Australia’s energy retailers have been warned that the federal government is coming after them – after a review found Victorian electricity retailers had doubled profit margins since the market was deregulated in 2009.
Who said deregulation is always more efficient?
Power companies have long been accused of gold plating their networks, by spending unnecessary capital upgrading their networks. That’s despite energy use falling.
Deregulation was meant to deliver lower utility prices for households and businesses, but a report by the Grattan Institute says, “Competition in electricity retailing has failed to deliver what was promised: lower prices for consumers.”
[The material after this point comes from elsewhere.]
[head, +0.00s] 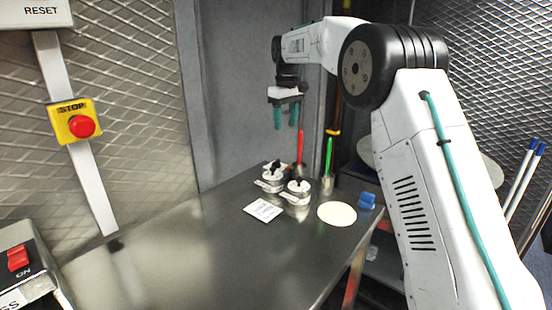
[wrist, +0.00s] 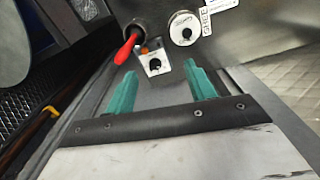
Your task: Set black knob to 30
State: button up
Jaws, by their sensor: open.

The report says that the failure was worst in Victoria – which has the longest experience of deregulation – despite not having to cover major investment in poles and wires.
There have even been calls for state governments to re-regulate the industry and the Federal government is now conducting an electricity review.
But it’s not just electricity that is under watch. A shortage of gas on the east coast is also causing issues for businesses.
Building materials manufacturer Brickworks Limited (ASX: BKW) today suggested it could consider moving its production offshore, after being forced to pay 76% more for gas across east coast operations. The company says energy costs represent 30% of non-labour related input costs at its Austral Bricks division.
Listed energy companies like AGL Energy Ltd (ASX: AGL), Origin Energy Ltd (ASX: ORG), Spark Infrastructure Group (ASX: SKI), AusNet Services (ASX: AST), DUET Group (ASX: DUE) and even ERM Power Ltd (ASX: EPW) all face the risk of some adverse measures across their business, if the government is serious about lowering power prices.
Alinta Energy’s planned IPO for 2017 could also be delayed yet again – and we may not even see it come to market this year.
Energy retailers have been given a virtual licence to print money since deregulation in several states, but it seems the pendulum is likely to swing back the other way and margins could fall by as much as 50%.